By the way, I strongly recommend using Unicode build of wx because, in my opinion, ANSI build is less used today and therefore more buggy.

That's good advice. I would like to use Unicode, but this particular program is an interpreted programming language with an ANSI language engine. Text from the UI goes directly to the engine and there are a lot of naked "char *" variables throughout the code base. So it's better to have an ANSI-only UI that blocks non-ANSI characters than to have a lossy conversion. Converting this engine to Unicode is on the development roadmap but it will take a lot of time and effort. Until then, I'm happy that the latest wxWidgets still supports an ANSI build.

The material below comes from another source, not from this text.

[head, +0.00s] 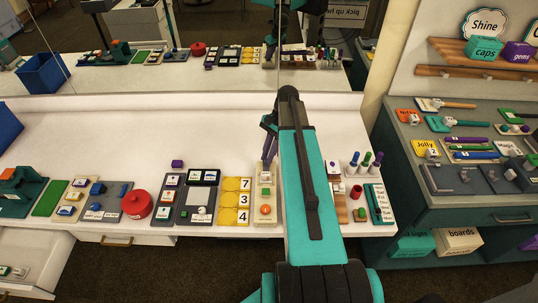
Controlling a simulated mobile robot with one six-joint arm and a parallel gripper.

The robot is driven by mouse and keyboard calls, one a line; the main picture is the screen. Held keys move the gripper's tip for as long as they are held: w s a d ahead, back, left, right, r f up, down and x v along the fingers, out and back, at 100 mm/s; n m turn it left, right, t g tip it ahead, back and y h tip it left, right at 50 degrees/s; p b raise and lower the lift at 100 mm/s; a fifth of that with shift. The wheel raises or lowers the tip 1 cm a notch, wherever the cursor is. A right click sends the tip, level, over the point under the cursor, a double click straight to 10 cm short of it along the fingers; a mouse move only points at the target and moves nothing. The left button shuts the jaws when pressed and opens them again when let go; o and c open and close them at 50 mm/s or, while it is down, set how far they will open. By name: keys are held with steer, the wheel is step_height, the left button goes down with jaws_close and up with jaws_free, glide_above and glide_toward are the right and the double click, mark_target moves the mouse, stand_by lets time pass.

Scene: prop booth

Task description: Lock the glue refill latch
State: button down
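No part can be clearly identified as the glue refill latch at this size. My gripper (268,158) points down at the back end of a narrow beige panel (265,217) on the white counter. The panel carries a pale block near the gripper, a small green part and an orange knob (265,209). The fingertips are small and dark, and I cannot tell whether they touch the panel or whether they are apart. My teal arm hides the counter just right of the panel.
Left of the panel are a yellow number board (235,200), dark panels (197,203), a red round container (137,204) and a grey board (103,203). Right of my arm are markers (365,161) and a teal case (379,204). A mirror backs the counter; its middle is clear.

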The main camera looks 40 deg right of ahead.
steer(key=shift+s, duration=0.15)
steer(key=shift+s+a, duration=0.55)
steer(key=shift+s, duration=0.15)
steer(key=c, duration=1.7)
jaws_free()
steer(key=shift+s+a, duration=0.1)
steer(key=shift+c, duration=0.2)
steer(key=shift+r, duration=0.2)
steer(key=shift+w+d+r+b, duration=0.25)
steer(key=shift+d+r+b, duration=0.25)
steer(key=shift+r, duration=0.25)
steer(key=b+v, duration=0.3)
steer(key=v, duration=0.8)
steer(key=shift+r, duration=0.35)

wxtrac commented 8 years ago

2016-05-03 16:11:02: @vadz changed status from new to closed

2016-05-03 16:11:02: @vadz changed resolution from * to fixed*

2016-05-03 16:11:02: @vadz commented

In e41a59ee075efda72b0cc665cda3ee3abc1616c1: Fix Unicode conversions in Scintilla code in ANSI build

Don't just use wxWX2MBbuf which is just a "const char*" in ANSI build and can become a dangling pointer if the string it was constructed from was temporary, as it happens with the string returned by wxStyledTextEvent::GetString().

Closes #17517.

wxtrac commented 8 years ago

2016-05-03 16:14:39: @vadz changed status from closed to portneeded

2016-05-03 16:14:39: @vadz changed resolution from fixed to port to stable

2016-05-03 16:14:39: @vadz commented

This should be backported to 3.0 too if no problems are found with it in 3.1.

wxtrac commented 3 years ago

2021-02-24 00:41:11: @imciner2 commented


Is it worth porting this back to stable at this point, or should this just be closed?

wxtrac commented 3 years ago

2021-02-24 00:53:46: @vadz commented


Cherry pick doesn't apply cleanly and while backporting it manually shouldn't be very hard, it would need to be tested in 3.0 before merging, so I don't plan to do it. If anybody else does, please do, otherwise this will get closed when 3.2 is released.